Technically Incorrect offers a slightly twisted take on the tech that's taken over our lives.
Be the watermelon.
That's my life advice.
Stay more or less rounded. Have a thick skin. And only let people in when they've worked out how to access your juicier parts with precision and subtlety.
As my evidence, I present a video in which a man makes a squirt gun that shoots molten metal at various items.
The Backyard Scientist created this gun, as he creates.
Many of the more than 1 million people who have watched the YouTube video so far might be moved by how he buys cheap pewter, melts it down, pours the molten result into a gun and shoots.
Whoopy-whee, it destroys glass.
It even wrecks one of the pewter jugs that he bought for the purpose, with the gun's creator speaking blithely of entry and exit wounds.
Yet, at around the 5 minutes into the video, the watermelon stands on its pedestal, lets him fire away and takes the heat in its stride.

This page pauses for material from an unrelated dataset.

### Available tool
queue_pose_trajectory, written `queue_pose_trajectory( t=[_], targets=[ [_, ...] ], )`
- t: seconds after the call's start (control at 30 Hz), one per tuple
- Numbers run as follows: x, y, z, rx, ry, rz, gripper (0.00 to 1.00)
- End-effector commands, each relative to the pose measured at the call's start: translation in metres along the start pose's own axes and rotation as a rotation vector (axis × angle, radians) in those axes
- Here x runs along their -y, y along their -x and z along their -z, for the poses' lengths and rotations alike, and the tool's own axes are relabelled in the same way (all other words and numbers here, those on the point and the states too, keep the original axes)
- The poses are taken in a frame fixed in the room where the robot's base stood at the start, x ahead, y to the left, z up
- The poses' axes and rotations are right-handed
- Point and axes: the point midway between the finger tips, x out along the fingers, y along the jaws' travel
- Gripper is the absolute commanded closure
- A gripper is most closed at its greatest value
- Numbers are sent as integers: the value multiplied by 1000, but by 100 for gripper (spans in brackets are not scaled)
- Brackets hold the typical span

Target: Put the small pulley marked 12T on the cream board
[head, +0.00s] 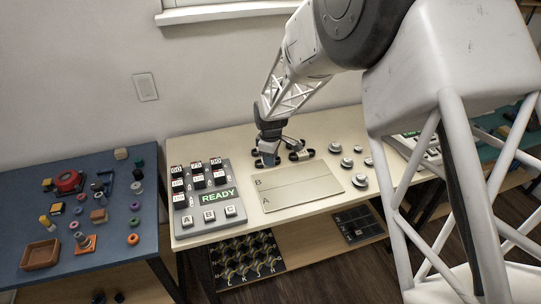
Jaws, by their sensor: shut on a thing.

The only result is an almost heart-shaped scar on its skin.
"It didn't do a lot to that watermelon," complains the shooter.
And the watermelon mutters (in my head): "Nevertheless, I persisted."
So as you perform your compulsory meditation or mindfulness exercises at your tech company, think not of anything but this watermelon.
Technology wants to do things to you. It wants to show you who's boss. It wants to pierce you and reveal your innards.
But you are that watermelon. Keep your skin thick and let it all roll off your front.